In Philadelphia a woman in a row home takes her child by the hand to an unmowed crabgrass park because Busy Bees day care is still closed, and she thinks too much Pac-Man is not good and vitamin D is. The tyke by her side is going on about Blinky, Inky, and Clyde, and the mother is trying to listen, but it’s six straight days without adult conversation.
Once the child is tucked in bed, she’ll tiptoe downstairs to the spare room to finish her project of converting an old chest of drawers to jewelry-making storage and begin the fun task of organizing: memory wire in one drawer; French hooks in another; a collection of pliers; pearl, crystal, plastic, and glass beads of every color, each in their compartments.

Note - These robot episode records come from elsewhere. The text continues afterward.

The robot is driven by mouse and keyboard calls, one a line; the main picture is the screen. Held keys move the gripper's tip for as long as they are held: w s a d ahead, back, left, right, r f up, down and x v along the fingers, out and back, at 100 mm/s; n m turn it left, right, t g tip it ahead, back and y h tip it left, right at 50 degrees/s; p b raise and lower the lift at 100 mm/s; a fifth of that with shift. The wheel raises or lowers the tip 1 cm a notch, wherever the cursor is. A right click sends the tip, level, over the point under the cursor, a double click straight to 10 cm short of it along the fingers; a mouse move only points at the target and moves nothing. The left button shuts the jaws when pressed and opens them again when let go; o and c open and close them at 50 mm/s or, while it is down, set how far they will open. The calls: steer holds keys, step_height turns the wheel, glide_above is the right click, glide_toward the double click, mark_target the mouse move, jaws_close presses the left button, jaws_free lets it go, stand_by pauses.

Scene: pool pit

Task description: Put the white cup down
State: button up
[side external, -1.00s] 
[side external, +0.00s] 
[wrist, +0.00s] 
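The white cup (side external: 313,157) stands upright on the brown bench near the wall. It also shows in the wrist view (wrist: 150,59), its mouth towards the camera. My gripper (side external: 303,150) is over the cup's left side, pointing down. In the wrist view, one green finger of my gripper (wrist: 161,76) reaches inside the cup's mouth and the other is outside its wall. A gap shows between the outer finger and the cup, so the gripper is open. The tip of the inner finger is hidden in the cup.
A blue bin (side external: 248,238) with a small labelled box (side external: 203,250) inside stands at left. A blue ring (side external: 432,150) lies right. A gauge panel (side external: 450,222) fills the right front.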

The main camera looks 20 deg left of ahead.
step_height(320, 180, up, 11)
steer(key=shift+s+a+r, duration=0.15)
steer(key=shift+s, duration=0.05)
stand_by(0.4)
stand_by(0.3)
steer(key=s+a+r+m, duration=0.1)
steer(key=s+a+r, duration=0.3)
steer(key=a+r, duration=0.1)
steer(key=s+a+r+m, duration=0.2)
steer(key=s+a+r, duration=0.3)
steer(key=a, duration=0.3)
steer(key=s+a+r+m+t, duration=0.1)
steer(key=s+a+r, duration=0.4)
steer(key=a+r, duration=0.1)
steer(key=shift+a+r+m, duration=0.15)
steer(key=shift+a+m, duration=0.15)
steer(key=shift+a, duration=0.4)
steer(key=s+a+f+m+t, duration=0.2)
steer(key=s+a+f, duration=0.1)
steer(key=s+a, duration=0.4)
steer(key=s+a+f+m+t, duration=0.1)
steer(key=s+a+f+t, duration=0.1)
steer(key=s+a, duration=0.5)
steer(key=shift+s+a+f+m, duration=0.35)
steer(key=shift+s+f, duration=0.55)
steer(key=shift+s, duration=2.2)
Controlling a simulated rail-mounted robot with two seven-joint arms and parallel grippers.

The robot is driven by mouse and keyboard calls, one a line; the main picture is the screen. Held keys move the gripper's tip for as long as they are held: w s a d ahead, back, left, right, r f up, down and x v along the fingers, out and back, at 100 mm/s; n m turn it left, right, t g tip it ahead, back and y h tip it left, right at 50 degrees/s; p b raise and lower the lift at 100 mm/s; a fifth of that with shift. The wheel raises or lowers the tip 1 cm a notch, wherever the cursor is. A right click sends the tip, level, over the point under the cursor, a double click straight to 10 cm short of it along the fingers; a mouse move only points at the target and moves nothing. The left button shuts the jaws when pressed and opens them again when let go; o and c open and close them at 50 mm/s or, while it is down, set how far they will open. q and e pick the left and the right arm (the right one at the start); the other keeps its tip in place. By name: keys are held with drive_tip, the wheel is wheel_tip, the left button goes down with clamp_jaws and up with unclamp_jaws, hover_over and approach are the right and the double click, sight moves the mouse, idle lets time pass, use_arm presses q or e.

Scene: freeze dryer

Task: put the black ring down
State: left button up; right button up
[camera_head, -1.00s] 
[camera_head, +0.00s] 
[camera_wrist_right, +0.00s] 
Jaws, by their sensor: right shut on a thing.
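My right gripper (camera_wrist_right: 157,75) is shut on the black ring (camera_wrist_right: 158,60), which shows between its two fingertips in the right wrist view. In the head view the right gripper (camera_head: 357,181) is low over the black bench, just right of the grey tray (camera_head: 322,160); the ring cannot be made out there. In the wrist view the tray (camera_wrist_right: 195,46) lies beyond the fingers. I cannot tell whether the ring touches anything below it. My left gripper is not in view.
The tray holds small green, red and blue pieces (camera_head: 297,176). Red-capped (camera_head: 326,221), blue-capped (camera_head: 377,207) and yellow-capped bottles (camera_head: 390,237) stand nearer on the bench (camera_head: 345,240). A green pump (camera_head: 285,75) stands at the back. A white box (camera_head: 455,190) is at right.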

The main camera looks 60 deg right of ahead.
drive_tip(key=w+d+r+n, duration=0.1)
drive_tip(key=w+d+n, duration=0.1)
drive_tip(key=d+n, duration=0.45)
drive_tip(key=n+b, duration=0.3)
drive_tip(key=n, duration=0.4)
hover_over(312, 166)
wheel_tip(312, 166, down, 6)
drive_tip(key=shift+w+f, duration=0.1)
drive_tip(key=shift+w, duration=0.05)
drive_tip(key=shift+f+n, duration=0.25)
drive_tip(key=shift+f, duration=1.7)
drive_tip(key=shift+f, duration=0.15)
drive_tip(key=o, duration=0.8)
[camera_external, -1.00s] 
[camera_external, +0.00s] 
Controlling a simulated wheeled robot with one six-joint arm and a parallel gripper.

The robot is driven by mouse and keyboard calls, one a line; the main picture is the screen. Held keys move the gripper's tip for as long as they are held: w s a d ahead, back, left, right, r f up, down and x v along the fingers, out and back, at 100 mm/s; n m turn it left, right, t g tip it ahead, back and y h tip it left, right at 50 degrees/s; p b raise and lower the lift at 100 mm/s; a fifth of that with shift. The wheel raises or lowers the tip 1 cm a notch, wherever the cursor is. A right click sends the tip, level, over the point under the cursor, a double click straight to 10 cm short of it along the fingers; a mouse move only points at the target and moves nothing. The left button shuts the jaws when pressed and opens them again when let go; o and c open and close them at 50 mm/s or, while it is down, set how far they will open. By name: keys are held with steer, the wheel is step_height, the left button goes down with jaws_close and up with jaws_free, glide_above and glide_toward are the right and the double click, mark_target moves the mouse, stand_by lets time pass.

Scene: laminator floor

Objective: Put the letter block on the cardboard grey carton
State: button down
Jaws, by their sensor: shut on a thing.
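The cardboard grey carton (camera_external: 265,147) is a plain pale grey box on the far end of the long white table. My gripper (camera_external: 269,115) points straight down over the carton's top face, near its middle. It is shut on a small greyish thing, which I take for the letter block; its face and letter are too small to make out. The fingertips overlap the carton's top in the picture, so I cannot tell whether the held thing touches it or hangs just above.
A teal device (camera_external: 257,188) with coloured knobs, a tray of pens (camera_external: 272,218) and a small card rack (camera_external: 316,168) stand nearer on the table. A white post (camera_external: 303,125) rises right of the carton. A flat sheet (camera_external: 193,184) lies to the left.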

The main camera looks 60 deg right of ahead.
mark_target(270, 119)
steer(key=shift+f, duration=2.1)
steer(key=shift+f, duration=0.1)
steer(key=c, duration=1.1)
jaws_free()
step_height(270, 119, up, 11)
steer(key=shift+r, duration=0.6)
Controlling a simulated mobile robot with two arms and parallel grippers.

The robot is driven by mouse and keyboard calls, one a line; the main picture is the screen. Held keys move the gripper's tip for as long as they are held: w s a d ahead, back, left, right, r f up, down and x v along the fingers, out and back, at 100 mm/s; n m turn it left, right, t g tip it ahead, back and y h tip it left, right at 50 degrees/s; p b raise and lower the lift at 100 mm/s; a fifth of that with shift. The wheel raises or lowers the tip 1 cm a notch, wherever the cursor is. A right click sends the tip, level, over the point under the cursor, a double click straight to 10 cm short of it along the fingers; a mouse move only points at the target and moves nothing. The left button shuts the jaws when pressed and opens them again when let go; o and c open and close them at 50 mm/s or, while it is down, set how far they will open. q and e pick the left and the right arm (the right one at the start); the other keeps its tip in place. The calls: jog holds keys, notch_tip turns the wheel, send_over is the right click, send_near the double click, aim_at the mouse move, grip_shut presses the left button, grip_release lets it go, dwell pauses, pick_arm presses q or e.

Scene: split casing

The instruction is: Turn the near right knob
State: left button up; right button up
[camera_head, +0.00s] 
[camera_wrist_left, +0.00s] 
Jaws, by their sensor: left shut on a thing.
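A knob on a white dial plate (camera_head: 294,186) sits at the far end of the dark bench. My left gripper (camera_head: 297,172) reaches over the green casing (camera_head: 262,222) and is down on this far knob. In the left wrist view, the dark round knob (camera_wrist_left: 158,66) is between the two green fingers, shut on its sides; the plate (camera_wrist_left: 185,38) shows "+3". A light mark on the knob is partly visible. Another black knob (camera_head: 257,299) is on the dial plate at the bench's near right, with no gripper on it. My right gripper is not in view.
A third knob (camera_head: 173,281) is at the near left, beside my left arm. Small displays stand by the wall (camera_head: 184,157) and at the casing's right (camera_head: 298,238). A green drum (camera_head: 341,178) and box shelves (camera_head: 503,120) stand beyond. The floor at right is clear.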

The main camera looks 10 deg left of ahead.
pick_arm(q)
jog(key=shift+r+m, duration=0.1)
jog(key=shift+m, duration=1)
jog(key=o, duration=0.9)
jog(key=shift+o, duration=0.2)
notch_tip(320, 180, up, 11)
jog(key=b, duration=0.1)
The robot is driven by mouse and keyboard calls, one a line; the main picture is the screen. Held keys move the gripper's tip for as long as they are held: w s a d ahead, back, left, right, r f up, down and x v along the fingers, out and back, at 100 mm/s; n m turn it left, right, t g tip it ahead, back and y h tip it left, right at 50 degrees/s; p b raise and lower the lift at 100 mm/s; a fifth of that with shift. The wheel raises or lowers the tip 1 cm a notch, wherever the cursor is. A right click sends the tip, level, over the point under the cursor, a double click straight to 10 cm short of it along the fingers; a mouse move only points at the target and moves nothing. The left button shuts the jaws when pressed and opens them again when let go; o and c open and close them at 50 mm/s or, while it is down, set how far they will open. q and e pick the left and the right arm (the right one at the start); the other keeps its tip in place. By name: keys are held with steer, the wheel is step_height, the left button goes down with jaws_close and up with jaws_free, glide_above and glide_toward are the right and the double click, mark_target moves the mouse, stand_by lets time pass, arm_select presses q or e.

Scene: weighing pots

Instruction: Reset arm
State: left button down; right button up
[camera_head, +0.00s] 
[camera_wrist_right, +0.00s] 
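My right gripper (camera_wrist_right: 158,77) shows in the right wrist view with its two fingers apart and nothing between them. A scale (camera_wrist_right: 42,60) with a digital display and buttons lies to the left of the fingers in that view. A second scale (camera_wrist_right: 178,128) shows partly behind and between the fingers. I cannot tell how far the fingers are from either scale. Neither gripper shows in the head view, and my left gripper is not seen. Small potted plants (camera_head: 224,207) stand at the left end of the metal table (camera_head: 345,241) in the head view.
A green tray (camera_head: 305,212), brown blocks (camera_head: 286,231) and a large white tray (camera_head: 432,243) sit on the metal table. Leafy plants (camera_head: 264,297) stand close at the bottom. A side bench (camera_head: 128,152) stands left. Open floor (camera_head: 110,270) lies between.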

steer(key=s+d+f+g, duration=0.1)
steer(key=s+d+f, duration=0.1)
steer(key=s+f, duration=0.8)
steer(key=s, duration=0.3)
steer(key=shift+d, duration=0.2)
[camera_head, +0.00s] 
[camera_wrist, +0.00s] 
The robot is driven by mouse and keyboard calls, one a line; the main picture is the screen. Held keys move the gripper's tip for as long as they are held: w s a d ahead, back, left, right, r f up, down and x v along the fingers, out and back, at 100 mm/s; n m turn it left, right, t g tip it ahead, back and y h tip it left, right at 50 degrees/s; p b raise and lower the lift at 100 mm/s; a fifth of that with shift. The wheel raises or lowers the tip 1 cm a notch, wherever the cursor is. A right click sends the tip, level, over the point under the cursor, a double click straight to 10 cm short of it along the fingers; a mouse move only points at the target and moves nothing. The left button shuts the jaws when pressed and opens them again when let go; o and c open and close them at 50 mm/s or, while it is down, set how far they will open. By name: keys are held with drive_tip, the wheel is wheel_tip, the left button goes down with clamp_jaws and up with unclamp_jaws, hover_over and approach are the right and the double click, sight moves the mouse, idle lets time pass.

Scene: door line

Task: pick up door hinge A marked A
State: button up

Alicia will arrive, and they will dream designs together—crystal mermaid drop earrings, water bead clusters, and chandeliers.
In Samaria a woman walks alone to the well when the sun is at its highest because the other women in the town will not be seen with her. She has no hope, no secret garden of Kenyan roses, no dreams of sparkling earrings, nothing to look forward to.
While still a long way off, she discerns through the shimmering heat a solitary man in white. He sits upon the wall where she must draw the water in an earthen pot—wedged into the small of her back and tied with a rope of old cloth—to transport back to the village.
She doesn’t know it yet, but within the hour she will go from a woman with nothing to look forward to, to a woman with a future. Who, like the man waiting for her at the well, needs something to look forward to. He will teach her to be transformed by the renewing of her mind.
For He Himself, “for the joy set before him,” has learned to endure much.